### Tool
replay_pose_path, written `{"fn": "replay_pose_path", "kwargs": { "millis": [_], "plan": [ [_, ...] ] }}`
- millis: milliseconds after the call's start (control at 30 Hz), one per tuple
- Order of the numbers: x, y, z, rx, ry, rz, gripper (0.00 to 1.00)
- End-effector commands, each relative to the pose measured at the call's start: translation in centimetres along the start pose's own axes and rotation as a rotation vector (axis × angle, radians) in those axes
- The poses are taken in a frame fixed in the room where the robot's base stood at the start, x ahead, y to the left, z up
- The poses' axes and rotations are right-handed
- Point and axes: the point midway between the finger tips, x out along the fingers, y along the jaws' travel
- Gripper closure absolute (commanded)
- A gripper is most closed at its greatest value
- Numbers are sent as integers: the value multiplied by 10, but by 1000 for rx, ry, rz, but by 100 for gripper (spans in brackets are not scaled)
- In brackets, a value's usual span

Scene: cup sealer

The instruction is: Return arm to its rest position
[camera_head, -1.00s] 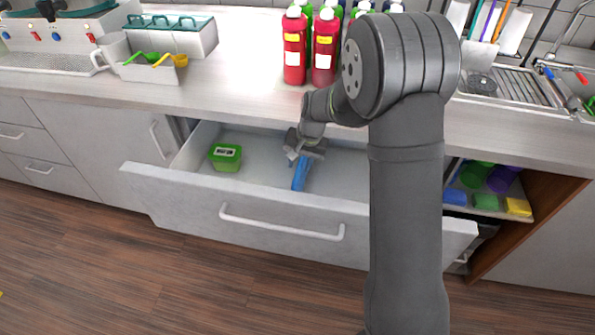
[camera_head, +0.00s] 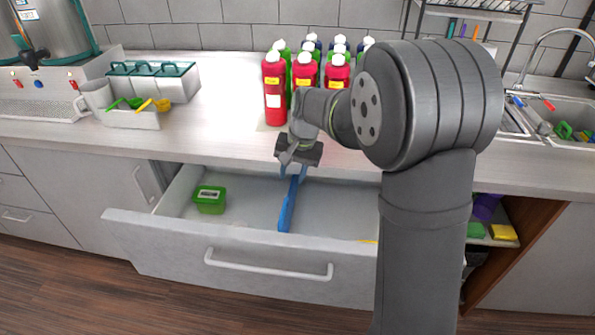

★ ★ ★ ★ ★

→ **SET TASK**
Look above for every line with the word "poses" and copy it.

→ **THE SOLUTION**
- The poses are taken in a frame fixed in the room where the robot's base stood at the start, x ahead, y to the left, z up
- The poses' axes and rotations are right-handed

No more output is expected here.